Federal Reserve Chairman Jerome Powell offered his thoughts on rising corporate debt levels in the U.S. and abroad just weeks after the Fed released its latest financial stability report, which found that the U.S. economy “appears resilient.” USA Today on Tuesday (May 21) reported that Powell spoke during a banking conference in Florida, where he said the Fed is closely monitoring corporate debt levels, concluding that the risks are “moderate.”
While some economists consider current corporate debt levels to represent “a rerun of the subprime mortgage crisis,” others have said there is “nothing to worry about here,” he said.
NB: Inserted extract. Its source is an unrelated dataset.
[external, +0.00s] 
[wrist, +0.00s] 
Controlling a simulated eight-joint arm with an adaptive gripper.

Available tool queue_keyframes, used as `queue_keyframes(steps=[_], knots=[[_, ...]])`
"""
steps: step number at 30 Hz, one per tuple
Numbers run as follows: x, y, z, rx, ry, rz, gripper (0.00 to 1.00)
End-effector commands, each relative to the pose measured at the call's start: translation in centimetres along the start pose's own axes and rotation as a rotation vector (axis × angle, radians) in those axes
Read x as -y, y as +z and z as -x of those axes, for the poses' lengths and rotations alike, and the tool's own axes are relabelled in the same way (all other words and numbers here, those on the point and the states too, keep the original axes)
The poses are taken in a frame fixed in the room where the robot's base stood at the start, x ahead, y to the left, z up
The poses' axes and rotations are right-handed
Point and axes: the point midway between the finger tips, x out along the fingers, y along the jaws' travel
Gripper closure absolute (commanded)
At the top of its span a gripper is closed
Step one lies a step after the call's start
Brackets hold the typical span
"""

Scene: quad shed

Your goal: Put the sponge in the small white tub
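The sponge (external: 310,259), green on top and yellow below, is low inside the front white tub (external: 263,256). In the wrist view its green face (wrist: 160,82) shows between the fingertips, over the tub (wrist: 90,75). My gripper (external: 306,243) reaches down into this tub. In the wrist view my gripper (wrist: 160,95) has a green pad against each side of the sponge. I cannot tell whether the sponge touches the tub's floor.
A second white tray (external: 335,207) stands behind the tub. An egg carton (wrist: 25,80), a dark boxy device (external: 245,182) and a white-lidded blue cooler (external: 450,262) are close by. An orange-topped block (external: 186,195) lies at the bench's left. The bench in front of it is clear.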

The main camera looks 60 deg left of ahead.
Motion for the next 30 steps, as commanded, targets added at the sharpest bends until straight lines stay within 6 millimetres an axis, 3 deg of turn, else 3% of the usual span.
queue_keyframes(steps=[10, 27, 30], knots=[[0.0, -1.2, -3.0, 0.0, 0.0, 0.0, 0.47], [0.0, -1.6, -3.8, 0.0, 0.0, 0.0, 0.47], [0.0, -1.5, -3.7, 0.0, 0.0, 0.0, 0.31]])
Reports added that Powell lands in the middle of these two schools of thought.
The biggest concern about rising corporate debt levels is the borrowing that is “financed opaquely, outside the banking” system, with Powell warning that shadow banking could “pose a new threat to financial stability.”
“The financial system today appears strong enough to handle potential business-sector losses, which was manifestly not the case a decade ago with subprime mortgages,” he noted, highlighting the difference between today’s corporate debt climate and the housing bubble that burst ahead of the 2008 financial crisis.
To combat shadow banking, regulations must see improvements, Powell said, and regulators must ensure that the financial services sector can withstand a significant economic downturn. The Fed’s Financial Stability Report, published earlier this month, acknowledged “historically high” corporate debt levels and “elevated” share prices.
“With financial volatility easing since the end of last year, the Federal Reserve Board’s Financial Stability Report suggests stretched asset valuations and risky corporate debt merit continued vigilance against a backdrop of low-to-moderate vulnerabilities in the household and banking sectors,” said Fed Governor Lael Brainard at the time.